The Lake House has been a compelling presence in Alan Wake 2 since the game launched in 2023. Spoken about only in whispers, and glimpsed from behind a locked fence, the assumed paranatural building frightened with its silence and intrigue. With the arrival of The Lake House DLC, its mysteries are finally unravelled – but the further you travel into this location, the more you’ll wish its doors stayed closed.
The Lake House stars Kiran Estevez, a Federal Bureau of Control agent who is called to the Lake House as warning signals indicate a breach in the “Threshold” of Bright Falls. The darkness of Cauldron Lake is spreading, and the FBC agents within The Lake House are in dire need of backup.
What Estevez finds is a station that has allowed greed and power to corrupt, through the exploitation of art and creativity. With surprisingly prescient timing, The Lake House arrives as an overt criticism of modern business, and the rise of generative AI tools.
The core mystery is this: a “parautalitarian” with the power to predict the future in artworks has been captured and held by the FBC, with the aim to wield his powers to the benefit of the organisation, and the wider world. To that end, he’s forced to experiment with his works, creating more and more paintings as the FBC attempts to uncover exactly how his power works – and most importantly, how they can replicate it.
Read: Alan Wake 2: Night Springs is bizarre and brilliant in every way
But as Remedy Entertainment makes clear, individual art and creativity can not be replicated by machine. These false artworks lack the soul, creativity, and passion that is imbued by human hands. Machines may attempt to replicate creativity, and get some of the way there, but it is a corruption of art.
In The Lake House, this corruption is literal – as the soul of the artist becomes trapped in his paintings, and his agonies become near-invulnerable beasts with long, spindly limbs, and no faces.
This is the result of insincere, mechanical creativity: pure nightmare fuel.
What adds to this chapter’s sheen of horror is that, for most of your adventure, you can’t attack these “Painted” in any meaningful way. Guns do nothing. Flares do nothing. You can only run, as you hear bone-chilling oozing, breathing, and crackling behind you.
The Lake House is a much darker, more serious adventure than its predecessor, Night Springs. Where Night Springs leant into the funny and bizarre, telling the stories of alternate worlds, this chapter instead dives into the nature of the FBC and its murky dealings. Where in Control, this organisation is presented with some righteousness, The Lake House seeks to underline exactly how deep the rabbit hole goes, and how dangerous the FBC’s exploration of the paranatural can become.
On each floor of the Lake House, you’ll learn more about the FBC’s mission, and how it went so wrong. On one particular floor, you’ll find the real horror at the heart of this location: a warehouse-like room filled with typewriters, all fed with Alan Wake’s writing, in the attempt to replicate it.

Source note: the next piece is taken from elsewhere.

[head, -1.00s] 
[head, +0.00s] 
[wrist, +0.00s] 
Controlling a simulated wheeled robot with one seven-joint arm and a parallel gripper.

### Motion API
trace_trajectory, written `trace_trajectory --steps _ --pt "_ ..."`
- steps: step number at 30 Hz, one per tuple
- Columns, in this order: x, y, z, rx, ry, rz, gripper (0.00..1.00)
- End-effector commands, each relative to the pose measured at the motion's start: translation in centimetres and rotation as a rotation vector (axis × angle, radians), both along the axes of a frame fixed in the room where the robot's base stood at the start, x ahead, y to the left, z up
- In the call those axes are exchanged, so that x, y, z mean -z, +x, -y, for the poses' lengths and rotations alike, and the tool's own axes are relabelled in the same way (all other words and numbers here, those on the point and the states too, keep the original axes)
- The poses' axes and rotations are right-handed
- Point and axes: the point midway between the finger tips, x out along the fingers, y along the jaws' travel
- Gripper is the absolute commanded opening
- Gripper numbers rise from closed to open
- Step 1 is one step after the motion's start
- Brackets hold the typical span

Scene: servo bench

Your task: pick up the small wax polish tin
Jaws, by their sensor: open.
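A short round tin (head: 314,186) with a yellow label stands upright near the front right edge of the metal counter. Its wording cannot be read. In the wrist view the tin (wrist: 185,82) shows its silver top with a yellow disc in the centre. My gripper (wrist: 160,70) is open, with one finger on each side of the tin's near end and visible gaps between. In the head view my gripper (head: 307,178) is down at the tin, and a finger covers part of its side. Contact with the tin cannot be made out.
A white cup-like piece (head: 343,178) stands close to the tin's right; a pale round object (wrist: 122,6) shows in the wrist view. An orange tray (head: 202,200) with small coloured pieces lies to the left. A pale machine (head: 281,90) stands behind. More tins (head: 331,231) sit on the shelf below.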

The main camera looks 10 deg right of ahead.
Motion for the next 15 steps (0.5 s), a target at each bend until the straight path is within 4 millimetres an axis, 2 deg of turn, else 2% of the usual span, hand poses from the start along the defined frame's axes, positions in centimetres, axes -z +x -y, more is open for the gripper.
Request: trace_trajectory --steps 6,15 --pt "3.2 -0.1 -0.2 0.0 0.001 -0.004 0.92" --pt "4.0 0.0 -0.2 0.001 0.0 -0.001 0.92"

In scattered notes, you’ll find reams of writing from frustrated agents, trying to figure out exactly how Wake’s writing changes reality. They posit the brand of typewriter could have an influence. They want the exact papers, the exact circumstances. They believe that training a machine on Wake’s writing will be enough to replicate his powers – that the actual spirit of the writer has no meaning, but machine-created words along can reshape the world.
In the same way the FBC aims to predict the future by creating artwork after artwork, in the vein of its capture artist, it sincerely believes reality can be changed by dull and soulless replicas of Alan Wake’s words. In the era of CEOs and business management attempting to push generative AI on creative workers to improve productivity and efficiency, it’s unfortunately a very relatable circumstance.
And therein lies the true, effective horror of this chapter: it’s a spin on reality that only takes small steps into the fantastical. In the bridge between real life events and fictional, it makes you shudder at every turn. The nature of fiction and reality colliding is a core theme of Alan Wake 2, and it’s incredibly well-realised in this particular story.
Any creative will see a reflection of themselves in this chapter, and that’s the most powerful part of The Lake House. It forces you to engage with its dripping sense of dread, and to reflect on your own hobbies, your own careers – and to see exactly what exploitation and greed may create.
As its tale draws to a close, it does share one final note of hope: that creativity cannot be replicated in any meaningful way, without the human soul, and without passion. Exploitation of art is a corruption, and we must understand that completely.
In this, and in everything that’s come before, Alan Wake 2 is an ode to creativity and inspiration, and every grand idea humans can bring to life with their very own hands. Art is beautiful and precious, and we should protect it.
At the end of the road, Alan Wake 2 stands as testimony to that fact. We should all be thankful that a game as ambitious and fiercely creative as this exists, in a world where making true art is more difficult than ever.